One potential weakness, he thinks, is Labour ruling out membership of the single market on Brexit. Streeting accepts “the politics is difficult” for the party, given many of its MPs represent constituencies that voted to leave the European Union. Those voters were particularly angry over immigration from the freedom of movement principle that underpins the single market.

“I take the old-fashioned view that the right policy is the right politics and we’ve got to put the national interest first,” he says. “If we get this wrong, the country’s going to be saddled with a bad and hard Brexit for many decades to come and that is not in the best interests of the people the Labour party was founded to protect.”

Streeting often cites the historical importance of Labour, arguing it is the “only vehicle for social change” in the UK. This is why he opposes the notion of forming a new centrist party and laughs off left wing jibes that he should join the Conservatives.

Perhaps the biggest social change the party could signify is electing an LGBT leader. Streeting is openly gay – he once said he’d kiss Tony Blair in a radio dare of “snog, marry, avoid” -  and says  there will be an LGBT prime minister  “within my lifetime”.

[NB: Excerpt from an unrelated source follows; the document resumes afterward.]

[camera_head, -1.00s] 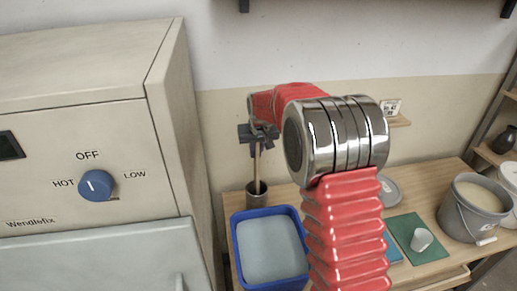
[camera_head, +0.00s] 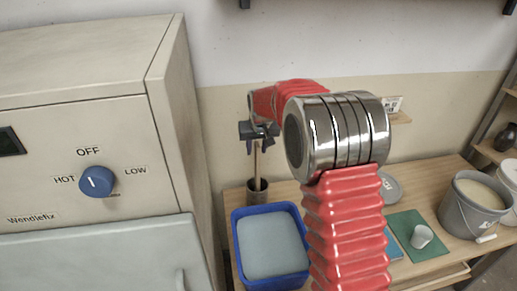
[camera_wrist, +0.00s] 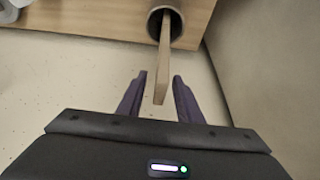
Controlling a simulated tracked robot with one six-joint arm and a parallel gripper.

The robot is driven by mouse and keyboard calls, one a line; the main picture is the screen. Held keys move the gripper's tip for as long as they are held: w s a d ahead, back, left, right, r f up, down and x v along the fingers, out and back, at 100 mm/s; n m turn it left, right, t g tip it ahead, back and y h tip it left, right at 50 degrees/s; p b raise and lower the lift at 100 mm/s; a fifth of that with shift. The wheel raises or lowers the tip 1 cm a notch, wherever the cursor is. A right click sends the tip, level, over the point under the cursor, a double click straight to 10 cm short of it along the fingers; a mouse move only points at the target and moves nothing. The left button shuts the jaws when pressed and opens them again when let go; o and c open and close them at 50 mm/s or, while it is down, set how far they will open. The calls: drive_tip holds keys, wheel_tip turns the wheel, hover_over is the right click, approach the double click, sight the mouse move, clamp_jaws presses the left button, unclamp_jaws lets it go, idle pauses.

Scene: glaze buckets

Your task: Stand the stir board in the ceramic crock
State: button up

“I think being gay isn’t a barrier to the highest office any more. That’s not to say there aren’t still some attitudes that we need to challenge, but I think Britain is ready for a gay prime minister.”

Streeting would need that Blairite wing to fly once more if he was to be that LGBT prime minister: he is 80-1 with Paddy Power to become Labour’s next leader.

But there are plenty of ‘moderates’ who have noted Streeting’s potential, particularly now he holds a comfortable majority.

And, wryly, they note that one Jeremy Corbyn once represented a faction that was viewed as long since dead, only to take the crown.